By April, the conspirators were working with Hondutel executives to set up phony consulting firms and contracts to continue the transfers of money in front of the acquisition by eLandia, bogus paperwork that would cleanse the names of Honduran government officials. In August, Caceres was sending emails to Hondutel’s collections office, working out details to wire money to an employee’s daughter for “consulting services,” but he wanted receipts and went so far as to add, apparently with a straight face, “we are now a public company and everything has to be done in a transparent manner.”
By October 2007, with eLandia’s auditors looming, Granados began ordering a Latin Node employee to delete emails relating to Hondutel transactions from the company’s servers, but it was too little too late to hide the subterfuge. On November 14, 2007, eLandia’s executives and board were briefed by its investigators that a variety of transactions at Latin Node raised the red flag of FCPA violations-the company promptly reported the discrepancies to the feds.
In late December 2010, Granados and Caceras were indicted by a federal grand jury on 19 counts including FCPA violations and money laundering. Both men took a deal and pleaded guilty on May 19 to a single count each of conspiracy to violate the FCPA.

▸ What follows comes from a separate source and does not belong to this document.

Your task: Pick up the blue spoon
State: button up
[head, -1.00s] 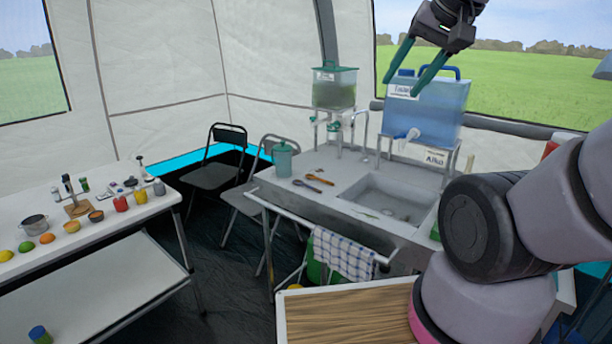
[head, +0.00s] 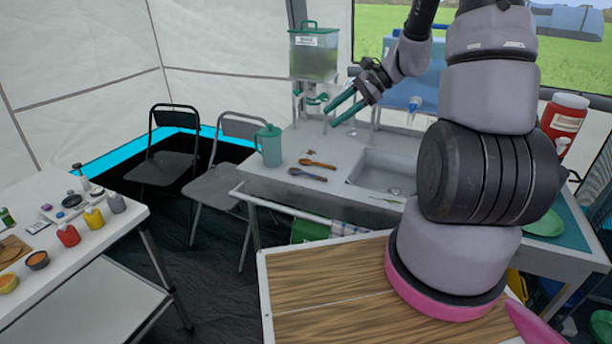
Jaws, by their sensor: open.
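The blue spoon (head: 307,174) lies flat on the grey sink counter (head: 270,181), left of the sink basin. An orange-brown spoon (head: 318,164) lies just behind it, close by and apart. My gripper (head: 329,118) has two green fingers, spread apart with nothing between them. It is in the air above the counter, higher in the picture than the spoons and slightly right of them, pointing down to the left. My arm hides part of the sink and the blue water container.
A teal pitcher (head: 269,146) stands left of the spoons. A green-lidded dispenser (head: 314,56) and the blue water container (head: 418,70) stand on racks behind. The sink basin (head: 383,171) is to the right. A metal rail (head: 300,211) runs along the counter's front.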

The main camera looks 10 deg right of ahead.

Latin Node’s implosion raises questions about what could have been known and when it should have been discovered by eLandia’s pre-acquisition auditing team. Clearly, ferreting out corruption and cooked books is often no easy task when there is an active conspiracy in the top echelons of a firm to conceal it. However, in a global economy cross-border deals are becoming commonplace and thorough due diligence will remain the best means to protect investors and shareholders from hidden fraud.